The 7 C's Needed to Build an Effective Movement


Joseph Mattera discusses seven things needed to build an effective ministry

I. Conviction

Conviction can be described as a fixed or firm belief in something. In order to have an effective movement, there is usually one primary person serving as the catalyst with great vision, which is needed to overcome all challenges toward seeing something significant accomplished. This visionary’s passion then ignites a fire so that his or her conviction (or belief) then spreads to others in the same way fire spreads to other combustible material. (Combustible material in this case concerns the visionary strategically recruiting people they intuit share their conviction.)

One of the challenges of the church today in this post-modern culture is that there is so little conviction about truth. This has resulted in an “anything goes” culture in which we rarely if ever aggressively attempt to confront the status quo. For example, liberal mainline denominations are seeing tremendous drops in church attendance because their lack of belief in the Bible as the Word of God leaves them with little or no conviction. Hence, they have little or no distinction from nonbelievers.

II. Covenant

By “covenant” we mean an agreement or contract between two people or between a person with an organization or entity. The early church became the greatest force in world history, taking over the Roman Empire by the third century AD, because Jesus began the movement by cutting the covenant with His own blood and required His followers to take up their own crosses and drink this same cup if they wanted to be His disciples (Luke 14:24-27; Mark 10:38).

A movement will have a hard time getting anywhere if there are no criteria for how a person gets involved. I have found that the “loosey goosey” groups that have almost no commitment amongst followers flounder as organizations and go nowhere as movements. (I am aware of countless apostolic movements that no longer exist today from the 1980’s and 1990’s because there was no real covenant amongst the leaders.) The higher the standard for membership, the more committed the followers will be and the higher level leaders you will attract.

All ministry should be preceded by relational covenant. This is needed for it to withstand the challenges to its mission of being an agent for transformation. The strongest relationships in the world are those built on covenants between two people joined together by what they perceive is God’s will.

III. Courage

Courage to start a major movement comes from the camaraderie born out of like-minded people coming together for a significant purpose. Even the greatest leaders in the world have had moments when they needed their closest associates to encourage them to continue on in the battle. (For example, Jesus needed James, John, and Peter in the Garden of Gethsemane; Moses needed Aaron and Hur to lift up his hands so that victory over their enemies would be assured.) The Holy Spirit wants to breathe courage on powerful assemblies of committed people in the same way He did for the early church (Acts 4:29-31).

Anytime a person or organization wants to go against culture (the status quo) and systemic sin it is going to take great courage since they will be outnumbered in the initial stages of their mission.

IV. Collaboration

By collaboration I am referring to a point in the mission when gifted, successful people and influential networks join together as a coalition because they realize they will be more effective in accomplishing their goals uniting with like-minded movements and leaders than attempting total transformation alone.
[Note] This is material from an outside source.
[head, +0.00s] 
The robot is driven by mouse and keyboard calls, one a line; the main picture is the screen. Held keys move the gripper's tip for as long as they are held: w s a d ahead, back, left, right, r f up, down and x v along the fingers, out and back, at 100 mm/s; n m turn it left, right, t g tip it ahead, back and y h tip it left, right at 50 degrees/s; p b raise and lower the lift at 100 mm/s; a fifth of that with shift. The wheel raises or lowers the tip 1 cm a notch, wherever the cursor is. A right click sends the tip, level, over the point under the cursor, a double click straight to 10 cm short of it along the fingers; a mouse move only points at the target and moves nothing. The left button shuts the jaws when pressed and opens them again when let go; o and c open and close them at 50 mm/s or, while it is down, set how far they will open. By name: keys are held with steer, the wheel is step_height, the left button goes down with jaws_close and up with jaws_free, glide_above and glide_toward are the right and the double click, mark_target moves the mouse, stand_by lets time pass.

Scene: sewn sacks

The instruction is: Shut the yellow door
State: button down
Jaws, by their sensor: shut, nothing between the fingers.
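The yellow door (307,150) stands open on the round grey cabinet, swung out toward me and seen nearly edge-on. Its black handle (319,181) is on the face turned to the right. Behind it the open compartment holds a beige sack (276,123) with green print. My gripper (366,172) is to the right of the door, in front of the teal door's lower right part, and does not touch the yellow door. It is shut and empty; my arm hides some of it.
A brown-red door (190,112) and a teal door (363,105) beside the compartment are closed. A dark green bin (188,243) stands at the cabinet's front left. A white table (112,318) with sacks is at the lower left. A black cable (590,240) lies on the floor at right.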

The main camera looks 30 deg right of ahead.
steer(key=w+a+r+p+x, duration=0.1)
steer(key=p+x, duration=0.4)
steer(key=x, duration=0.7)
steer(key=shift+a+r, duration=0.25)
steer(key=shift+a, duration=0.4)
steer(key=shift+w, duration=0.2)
This can only happen when the primary visionaries are secure in their calling and willing to defer to one another according to their leadership capacity, skill, resources, and organizational strengths. Too many times movements have failed because visionaries fighting for a common cause were more concerned with remaining the “top dog” in their organization than wining the battle for transformation. The more secure leaders are in their calling and gifting the more they tend to collaborate with other strong leaders for the glory of God. The more insecure, the less likely they can collaborate with other strong leaders.

V. Cohesion

For collaboration to last for the long haul, leaders, their networks, and their followers need to cohere. That is to say, they need to attach themselves closer together in their networks so it looks like one big movement to the enemies of their cause. Collaboration implies a strong sense of independence. For it to work their unity needs to go deeper as they progress closer towards their goals. This movement among gifted, independent people and networks can only proliferate and multiply commensurate to their ability to cohere as interdependent people and entities.

VI. Confluence

When various independent streams of people and networks cohere they begin to flow together in such a way that they actually become a powerful movement similar to the confluence that occurs when numerous streams come together and become a river. God’s power is described as a mighty river proceeding from His throne to the universe (Revelation 22 and Ezekiel 47).

VII. Change

Nothing motivates the continual perpetuation of a movement more than creating positive change for people and communities. The more a movement can actually point to real-life success, the easier it will be for them to gain both followers and money to fund their vision. In the beginning stage of a movement, called the idea stage, only a few will invest financially into the organization (usually because they trust in the visionary more than the vision). An organization needs to tout as many success stories as possible in their journey to keep morale high and money pouring in. The bottom line for any movement is to produce lasting change in individuals and beyond. A movement without testimonials to their effectiveness is an organization that only exists to satisfy its leadership.